La commune de Fiennes entreprend la construction d’une école primaire et d’un lotissement. Sur la base des prescriptions de l’État, une équipe de huit archéologues de la Direction de l'Archéologie du Pas-de-Calais est intervenue de début mai à fin juin 2012 pour fouiller les vestiges d’une officine de potiers du bas Moyen Âge (1350-1450).

Vue générale du site archéologique de Fiennes

Vue du site de Fiennes. Droits réservés

 Accédez à la transcription textuelle de cette vidéo.

Un atelier, trois fours

 La fouille du site de Fiennes a permis de découvrir un atelier de potiers constitué de trois fours : un four à pain, un four pour la poterie, un four réservé aux poteries et aux tuiles. Les trois fours sont regroupés autour d’un espace de travail central qu’on appelle "aire de chauffe".

 Le dôme de ce four de potier n’a pas été retrouvé, mais l’entrée en briques de la chambre de chauffe (alandier) et le muret sont bien conservés.

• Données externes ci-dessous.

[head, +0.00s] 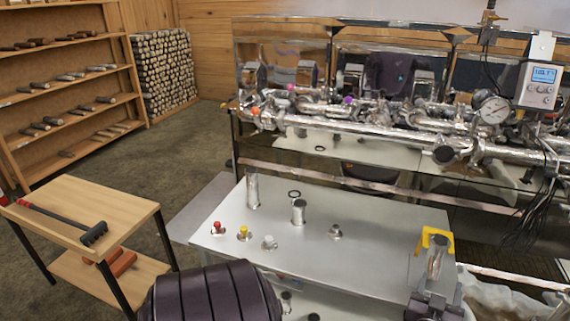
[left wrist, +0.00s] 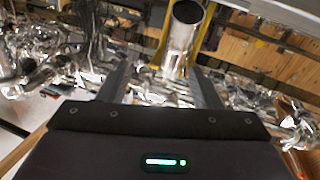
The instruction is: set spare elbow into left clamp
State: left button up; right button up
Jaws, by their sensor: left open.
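A shiny metal tube piece (head: 436,258), which looks like the elbow, stands upright in a yellow bracket (head: 424,240) at the right end of the grey table. In the left wrist view the tube (left wrist: 182,42) shows its dark open end, with yellow bracket arms (left wrist: 203,32) beside it. My left gripper (head: 437,287) is just in front of the tube, its fingers (left wrist: 160,72) apart, one toward each side. I cannot tell whether they touch it. Which part is the left clamp cannot be told. My right gripper is out of view.
The grey table (head: 375,226) also holds upright metal cylinders (head: 252,191) and small red, yellow and white-topped fittings (head: 243,234). The pipework of the evaporator (head: 370,122) runs behind it. A wooden side table (head: 90,205) with a black-headed tool stands at left.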

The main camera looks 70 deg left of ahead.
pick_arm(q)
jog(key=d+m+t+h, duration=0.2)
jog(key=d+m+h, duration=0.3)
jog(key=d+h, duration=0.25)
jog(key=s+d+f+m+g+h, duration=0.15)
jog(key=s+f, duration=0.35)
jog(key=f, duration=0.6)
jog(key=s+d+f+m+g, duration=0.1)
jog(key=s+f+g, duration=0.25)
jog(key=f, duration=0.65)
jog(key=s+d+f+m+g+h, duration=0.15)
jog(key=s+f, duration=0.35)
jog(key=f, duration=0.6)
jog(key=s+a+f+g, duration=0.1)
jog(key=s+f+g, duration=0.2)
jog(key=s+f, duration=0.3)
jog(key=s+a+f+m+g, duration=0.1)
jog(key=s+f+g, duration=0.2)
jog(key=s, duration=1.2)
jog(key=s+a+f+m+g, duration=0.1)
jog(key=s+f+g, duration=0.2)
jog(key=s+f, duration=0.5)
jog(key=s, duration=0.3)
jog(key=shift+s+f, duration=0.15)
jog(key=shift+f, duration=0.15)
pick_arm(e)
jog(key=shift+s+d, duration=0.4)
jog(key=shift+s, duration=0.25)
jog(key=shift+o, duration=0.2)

Alandier du four de potier de Fiennes

Alandier du four de potier de Fiennes. Droits réservés

 

 

 La fouille des fours a permis d’appréhender les différentes étapes de leur construction. Une fosse est d’abord creusée en pente douce. Un muret central est ensuite construit. Il divise la chambre de chauffe en deux et soutient la sole, sur laquelle sont disposées les poteries à cuire. L’ensemble est surmonté d’un dôme. Ce schéma en coupe des fours de Fiennes illustre leur organisation intérieure.

Vue en coupe des fours de Fiennes illustrant leur organisation interne (V. Merkenbreack)

Schéma en coupe des fours de Fiennes. Droits réservés

 La production de poteries

 Grâce à la fouille, les gestes du potier ont pu être retrouvés. Les poteries à cuire sont disposées sur la sole, dans un espace appelé "laboratoire". Le potier allume un feu dans l’alandier. La chaleur se répand dans toute la partie inférieure du four et monte même au niveau des céramiques grâce à des trous disposés dans la sole. Le potier veille à alimenter le feu pendant tout le temps de la cuisson, au moins 12 à 16 heures.

Dans le four à poteries et à tuiles, la sole percée est exceptionnellement bien conservée.

Sole du four à poteries et tuiles

Sole du four à poteries et tuiles. Droits réservés

 

 

 

 Dans l’atelier de Fiennes, la production de poteries est destinée à la vie domestique. Plusieurs jattes, pichets et cruches ont été mis au jour, ainsi qu’une gourde et une jarre-saloir pour la conservation et la préparation des plats.

Les petites anses de cette gourde en terre cuite permettaient de passer une corde pour l’accrocher et la transporter.

Gourde médiévale

Gourde médiévale. Droits réservés

 Une officine du bas Moyen Âge

La forme, la couleur, la pâte ou le décor des céramiques différent selon les époques, ce qui permet de dater un site archéologique. À Fiennes, l’étude céramologique révèle que l’atelier était actif entre 1350 et 1450.

Cette cruche retrouvée à Fiennes est caractéristique du bas Moyen Âge.

Cruche médiévale

Cruche médiévale. Droits réservés

 Pour affiner cette datation, les archéologues ont lancé une étude archéomagnétique sur plusieurs éléments en terre prélevés dans les fours.

Prélèvements sur les parois et le fond d’un four pour réaliser une datation archéomagnétique.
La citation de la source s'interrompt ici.